New Trend: Lawyers as White-Collar Defendants

Thursday, May 27th, 2010

businessman arrested

What’s with all the lawyers getting arrested these days, being charged with financial frauds, Ponzi schemes and the like?  Is this a new trend?  It sure seems like one.

The latest news is the announcement about an hour ago that the SDNY is charging one Kenneth Starr (no, not that one, this one), money manager for a bunch of celebrities, with yet another Ponzi scheme, funnelling $30 million of investors’ money into his own pockets.  He’s a lawyer in New York.  (You can read the complaint here.)

Then there’s the former law firm partner Michael Margulies, charged the other day with embezzling $2 million from his firm and clients in Minneapolis over the past 16 years.  Coincidentally-named lawyer James Margulies of Cleveland was charged the other day in a $60 million stock swindle.  A couple of weeks ago, two lawyers were charged with a mortgage-rescue fraud involving stripping $3 million in equity.   A lawyer went to prison a little before that for rigging tax-lien auctions.

That’s just a handful of headlines from this month alone.  But it’s been going on for several months now.  We’ve been noticing lawyers getting charged with increasing frequency ever since last July when Marc Dreier got sentenced to 20 years for hedge fund swindles totaling God knows how many hundreds of millions of dollars.  It really kicked into high gear, however, in December, after Scott Rothstein was arrested for a $1.2 billion Ponzi scheme.  And now there are several cases being announced every month.

What’s going on here?

Sure, these kinds of schemes tend to get noticed all at once, when the economy goes south, and the market’s gains no longer mask the fraud.  So we’re not wondering why all of a sudden there’s a bunch of financial-fraud arrests.  Our question is how come so many of these cases involve lawyers.
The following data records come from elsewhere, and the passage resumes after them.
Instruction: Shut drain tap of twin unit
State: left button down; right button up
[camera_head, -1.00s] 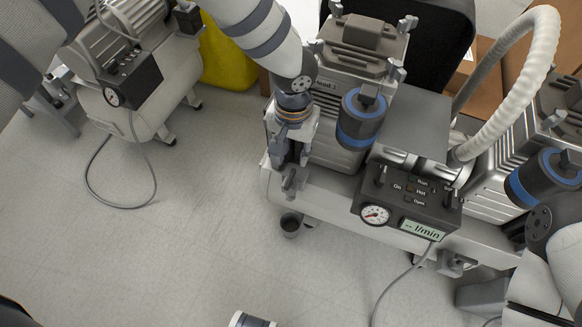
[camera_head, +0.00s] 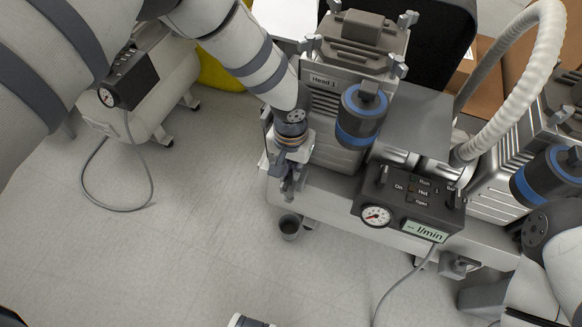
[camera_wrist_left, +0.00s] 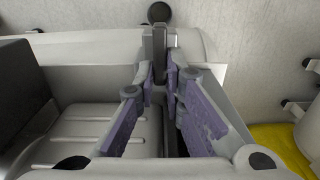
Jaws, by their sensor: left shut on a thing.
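The twin unit (camera_head: 330,195) is the pale compressor with two heads, one labelled "Head 1", and a front panel with a gauge. My left gripper (camera_head: 288,187) points down at the left end of its tank. It is shut on a small grey tap handle, the drain tap, which the gripper mostly hides in the head view. In the left wrist view the grey handle (camera_wrist_left: 159,42) stands between the fingertips (camera_wrist_left: 159,70). A dark cup (camera_head: 289,227) is on the floor below the tap.
A second compressor (camera_head: 160,95) with its own gauge stands at the left, a cable looping on the floor. A ribbed white hose (camera_head: 520,90) arches over the twin unit. The floor at front left is clear.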

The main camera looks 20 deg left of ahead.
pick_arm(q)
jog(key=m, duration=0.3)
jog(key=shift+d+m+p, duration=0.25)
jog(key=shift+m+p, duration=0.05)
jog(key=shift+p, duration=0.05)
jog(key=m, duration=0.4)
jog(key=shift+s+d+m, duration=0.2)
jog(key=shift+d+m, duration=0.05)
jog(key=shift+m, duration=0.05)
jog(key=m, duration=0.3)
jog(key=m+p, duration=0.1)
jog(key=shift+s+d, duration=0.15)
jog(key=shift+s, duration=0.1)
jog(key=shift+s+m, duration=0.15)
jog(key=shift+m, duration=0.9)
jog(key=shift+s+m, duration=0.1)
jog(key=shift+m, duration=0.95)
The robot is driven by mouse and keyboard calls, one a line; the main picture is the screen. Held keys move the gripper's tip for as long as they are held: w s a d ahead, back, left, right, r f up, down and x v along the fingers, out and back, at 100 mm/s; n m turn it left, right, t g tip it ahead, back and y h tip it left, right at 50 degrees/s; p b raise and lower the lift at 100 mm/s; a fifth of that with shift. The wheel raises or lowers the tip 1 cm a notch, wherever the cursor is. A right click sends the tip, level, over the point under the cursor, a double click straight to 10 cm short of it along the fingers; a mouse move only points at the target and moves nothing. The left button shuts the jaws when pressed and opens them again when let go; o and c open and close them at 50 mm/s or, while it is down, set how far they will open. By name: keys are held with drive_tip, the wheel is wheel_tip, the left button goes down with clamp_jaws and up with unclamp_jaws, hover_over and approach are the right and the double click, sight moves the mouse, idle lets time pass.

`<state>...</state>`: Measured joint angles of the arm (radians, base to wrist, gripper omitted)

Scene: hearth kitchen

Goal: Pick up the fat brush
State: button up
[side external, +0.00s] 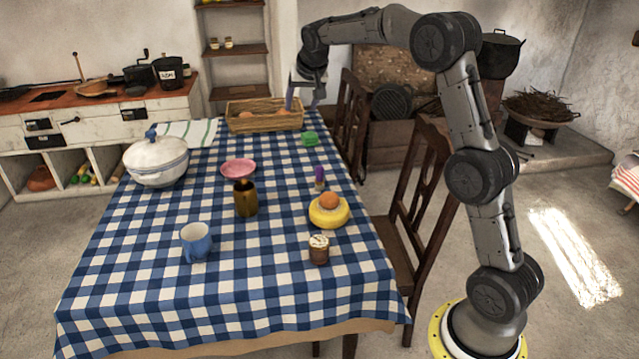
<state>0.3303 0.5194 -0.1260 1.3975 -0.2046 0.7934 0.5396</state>
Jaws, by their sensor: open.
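My gripper (304,100) is at the far end of the table, beside the right end of the wicker basket (238,126). It points down with its fingers apart, and I see nothing between them. I cannot clearly make out the fat brush. A small upright thing with a purple top (319,174) stands on the cloth behind the yellow round thing, well nearer the camera than my gripper. It may be the brush, but it is too small to tell. Orange-brown items show inside the basket, partly hidden.
The checked table (150,290) holds a white tureen (157,165), pink bowl (238,168), brown mug (245,198), blue mug (196,242), jar (319,250), green item (309,139) and yellow round thing (329,217) with an orange ball on top. Chairs (415,190) stand along the right. The table's front is clear.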

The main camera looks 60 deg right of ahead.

Has the profession changed?  Is it something new about how lawyers are getting more involved as investment managers and financial advisors?  Or is there a new focus by law enforcement?  We really don’t know.

But it sure looks like something’s going on out there.  What do you think?

Getting Particular

Tuesday, May 25th, 2010

clarity

There’s a great post today on the New York Criminal Defense blog, explaining the history and proper use of the Bill of Particulars in NY criminal practice.  Our readers are encouraged to check it out here.

This has long been a pet peeve of ours.  An astounding number of prosecutors just don’t get the concept of a Bill of Particulars in this state.  And far too few defense attorneys and judges hold the People to their obligations here.

Which is bizarre, because it’s really quite simple.  All the Bill needs to do is specify what facts the People intend to prove which make out the elements of the crimes charged in the indictment, without explaining how the People intend to prove those facts.

For example, a buy-and-bust with stash and cash might have a Bill that states, at such-and-such time and place, “the defendant handed to an undercover police officer two bags containing crack cocaine in exchange for money.  Twenty-four bags containing crack cocaine were recovered from the ground where the defendant threw them.”  That’s all that’s needed.  No mention is required of how the People will prove the stuff is crack, or anything about the money that was recovered, or anything else.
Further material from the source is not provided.